The Name's Bishop...
Don’t worry if you can’t remember Jason Statham’s 2011 remake of The Mechanic (cockney rhyming slang for Sydenham brute). No one does. But it must have made a few quid because five years later The Stath, London’s most successful export since Jack the Ripper, is once again Arthur Bishop, the world class assassin (and former East End orphan made child solider) who faked his death at the end of the first movie so he could live an unassuming life, without all that troublesome bespoke murder.
Like the leading man himself, Resurrection doesn’t fuck about. Within two minutes of picking Bishop up in Rio, where he’s been lying low as, er, Mr Santos, he’s armed the self-destruct charges on his harbour house boat and taken to a high altitude cafe where representatives of the underworld are waiting to strong arm him into committing three “impossible” kills. The messenger gets a table to the face and Statham escapes, like a cockney James Bond, by jumping from a cable car to a hang-glider. This, ladies and gents, is pre-title, and it tells you everything you need to know about what follows.

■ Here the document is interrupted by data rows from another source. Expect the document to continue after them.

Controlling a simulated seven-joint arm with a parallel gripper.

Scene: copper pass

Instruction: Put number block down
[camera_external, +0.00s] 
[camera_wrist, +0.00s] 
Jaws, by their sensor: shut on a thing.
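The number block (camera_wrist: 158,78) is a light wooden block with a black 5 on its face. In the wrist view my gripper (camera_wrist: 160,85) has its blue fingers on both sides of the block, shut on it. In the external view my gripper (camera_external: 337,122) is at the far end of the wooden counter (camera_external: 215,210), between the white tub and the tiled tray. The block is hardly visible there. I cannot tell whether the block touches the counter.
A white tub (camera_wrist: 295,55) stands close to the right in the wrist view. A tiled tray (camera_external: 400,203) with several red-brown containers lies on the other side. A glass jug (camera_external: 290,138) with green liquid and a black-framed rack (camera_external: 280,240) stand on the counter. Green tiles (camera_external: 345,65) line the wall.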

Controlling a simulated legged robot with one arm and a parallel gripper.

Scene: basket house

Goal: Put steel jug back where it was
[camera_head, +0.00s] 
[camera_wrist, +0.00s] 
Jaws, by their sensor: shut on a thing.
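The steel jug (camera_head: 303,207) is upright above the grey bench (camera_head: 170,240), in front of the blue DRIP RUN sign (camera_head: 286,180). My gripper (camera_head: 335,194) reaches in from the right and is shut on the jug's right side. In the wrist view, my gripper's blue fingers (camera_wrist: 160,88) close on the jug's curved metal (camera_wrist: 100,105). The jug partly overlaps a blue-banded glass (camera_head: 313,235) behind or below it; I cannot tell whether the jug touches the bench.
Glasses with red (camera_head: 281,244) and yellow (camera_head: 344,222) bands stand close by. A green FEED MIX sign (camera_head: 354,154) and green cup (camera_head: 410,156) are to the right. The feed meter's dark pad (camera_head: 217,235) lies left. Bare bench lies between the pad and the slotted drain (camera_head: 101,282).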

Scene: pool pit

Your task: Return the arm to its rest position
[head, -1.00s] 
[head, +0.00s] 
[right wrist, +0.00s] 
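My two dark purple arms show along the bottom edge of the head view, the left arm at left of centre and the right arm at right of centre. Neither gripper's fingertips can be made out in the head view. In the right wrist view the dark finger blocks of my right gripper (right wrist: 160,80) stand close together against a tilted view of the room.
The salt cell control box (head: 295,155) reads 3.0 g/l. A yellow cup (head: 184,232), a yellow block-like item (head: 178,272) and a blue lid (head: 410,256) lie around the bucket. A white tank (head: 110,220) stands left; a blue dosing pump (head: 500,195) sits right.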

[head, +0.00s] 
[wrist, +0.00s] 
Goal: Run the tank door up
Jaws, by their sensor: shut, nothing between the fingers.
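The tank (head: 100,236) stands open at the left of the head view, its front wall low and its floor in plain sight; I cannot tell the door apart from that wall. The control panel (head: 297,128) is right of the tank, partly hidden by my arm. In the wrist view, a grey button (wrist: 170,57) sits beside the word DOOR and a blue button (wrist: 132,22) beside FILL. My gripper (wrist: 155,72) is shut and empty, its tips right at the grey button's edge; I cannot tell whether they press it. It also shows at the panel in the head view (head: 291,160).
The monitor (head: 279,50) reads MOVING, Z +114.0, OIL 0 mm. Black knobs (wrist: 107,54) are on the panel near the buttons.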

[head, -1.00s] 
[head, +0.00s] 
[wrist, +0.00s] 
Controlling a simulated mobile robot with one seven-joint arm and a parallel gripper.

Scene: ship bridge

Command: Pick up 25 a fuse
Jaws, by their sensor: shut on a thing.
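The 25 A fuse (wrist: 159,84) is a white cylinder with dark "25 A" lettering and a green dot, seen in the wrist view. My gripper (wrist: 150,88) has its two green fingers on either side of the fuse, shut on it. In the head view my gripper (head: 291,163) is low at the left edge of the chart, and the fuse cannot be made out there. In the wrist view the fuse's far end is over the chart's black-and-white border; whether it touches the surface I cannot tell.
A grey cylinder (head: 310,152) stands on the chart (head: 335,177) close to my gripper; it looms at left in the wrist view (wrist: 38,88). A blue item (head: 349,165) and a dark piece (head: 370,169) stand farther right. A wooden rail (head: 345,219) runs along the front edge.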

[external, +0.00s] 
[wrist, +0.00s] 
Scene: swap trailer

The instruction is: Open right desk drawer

The Mechanic sequel is a mid-budget Bond mix tape, with a judicious drop of Mission: Impossible thrown in. Like all economy rip offs it assumes a certain b-movie, tongue in cheek quality, reveling in its clichés, and it’s subsequently very hard to dislike. Either you enjoy stock elements like kidnapped love interests used as blackmailing tools, mercenaries with hideaways in tropical locales, stocked with mobile communication centres, U-boats loaded with ICBMs, ticking bombs and lines like “playtime’s over”, or you don’t. But if you don’t there’s a certain joylessness about you that you may want to address while you have the time.
Bereft of original elements, the only question is whether Mechanic: Resurrection‘s derivative thrills pack a suitable wallop. Statham adds a lot of value – he growls his lines, he throws a dynamic punch; he’s improbably watchable. But more inventive direction, particularly in the staging of the action, wound have made the movie great, rather than begrudgingly good. There’s plenty of hand to hand, trigger pulls aplenty, but the movie employs the standard workaround for directors who don’t have a great eye for staging a sequence, namely a moving camera and machine gun editing. What a joy it would be to see Statham fight while remaining fully orientated, but that’s the stuff of a mad man’s dreams.
Still, with plot in abundance, for there’s a lot of influences to conflate, some attractive locales and much crowd pleasing MacGyvering on display, Resurrection‘s a rock solid waste of time that even makes the prospect of Arthur Bishop’s further adventures somewhat attractive, perhaps the movie’s one bona fide surprise.